§ **Given instruction**: Tally the lines containing "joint" and report the number alone.

Manipulation episode records:

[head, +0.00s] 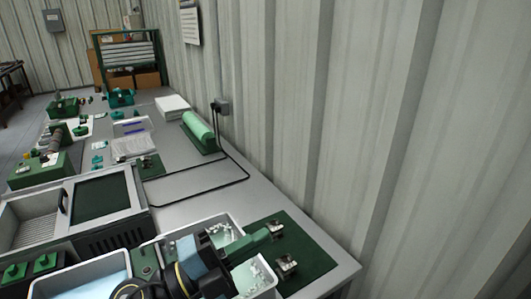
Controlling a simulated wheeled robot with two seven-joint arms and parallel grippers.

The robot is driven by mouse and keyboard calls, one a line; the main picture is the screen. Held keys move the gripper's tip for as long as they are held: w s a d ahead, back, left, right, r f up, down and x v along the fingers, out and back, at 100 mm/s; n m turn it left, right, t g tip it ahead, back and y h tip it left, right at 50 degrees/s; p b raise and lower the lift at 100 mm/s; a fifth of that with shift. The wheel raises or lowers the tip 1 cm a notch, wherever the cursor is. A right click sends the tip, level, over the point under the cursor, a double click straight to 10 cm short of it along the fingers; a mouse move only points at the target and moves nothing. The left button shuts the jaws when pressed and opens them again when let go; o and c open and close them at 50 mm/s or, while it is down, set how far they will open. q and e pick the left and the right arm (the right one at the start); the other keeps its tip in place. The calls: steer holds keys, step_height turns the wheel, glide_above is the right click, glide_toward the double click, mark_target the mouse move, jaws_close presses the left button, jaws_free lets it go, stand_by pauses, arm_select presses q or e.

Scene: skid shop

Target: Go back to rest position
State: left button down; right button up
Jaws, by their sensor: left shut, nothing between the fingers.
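My left gripper (262,236) is at the bottom centre of the head view, with its dark arm and light blue link behind it. Its fingers look green and are shut with nothing held. It is over the area between a white bin (228,221) of small pale parts and a dark green mat (305,256). Small metal fittings (287,264) are on the mat close by; I cannot tell whether the gripper touches anything. My right gripper is not in view.
The grey bench (200,186) runs along a corrugated wall (345,110). A green-topped machine (103,195) stands left, with a blue-lined bin (95,284) in front. A black cable (246,165) loops over the bench beside a green roll (198,126). The bench inside the loop is clear.

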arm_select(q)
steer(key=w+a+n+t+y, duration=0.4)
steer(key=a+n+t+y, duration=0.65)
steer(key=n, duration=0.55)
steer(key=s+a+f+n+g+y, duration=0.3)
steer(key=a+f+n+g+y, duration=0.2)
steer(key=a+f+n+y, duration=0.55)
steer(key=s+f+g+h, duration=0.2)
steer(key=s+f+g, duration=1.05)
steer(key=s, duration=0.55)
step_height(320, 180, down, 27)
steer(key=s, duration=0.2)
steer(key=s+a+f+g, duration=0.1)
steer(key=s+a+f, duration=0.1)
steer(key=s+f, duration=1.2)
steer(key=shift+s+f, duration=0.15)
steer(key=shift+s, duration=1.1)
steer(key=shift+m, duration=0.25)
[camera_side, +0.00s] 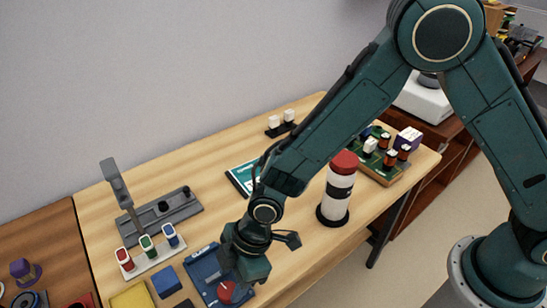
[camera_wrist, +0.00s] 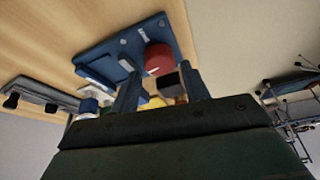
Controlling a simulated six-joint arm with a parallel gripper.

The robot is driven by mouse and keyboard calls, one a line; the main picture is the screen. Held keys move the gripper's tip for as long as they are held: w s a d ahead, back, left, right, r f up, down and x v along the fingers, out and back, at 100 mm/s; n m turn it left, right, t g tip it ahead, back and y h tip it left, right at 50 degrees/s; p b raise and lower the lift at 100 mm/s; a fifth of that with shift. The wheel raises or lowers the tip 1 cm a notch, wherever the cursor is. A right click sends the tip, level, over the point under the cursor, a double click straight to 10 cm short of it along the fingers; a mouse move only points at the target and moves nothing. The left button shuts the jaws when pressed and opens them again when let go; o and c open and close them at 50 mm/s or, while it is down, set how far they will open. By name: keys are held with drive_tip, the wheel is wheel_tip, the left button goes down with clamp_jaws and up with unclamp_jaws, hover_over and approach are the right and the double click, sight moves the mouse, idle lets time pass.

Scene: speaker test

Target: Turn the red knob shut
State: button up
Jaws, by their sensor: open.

§ **Reply**: 2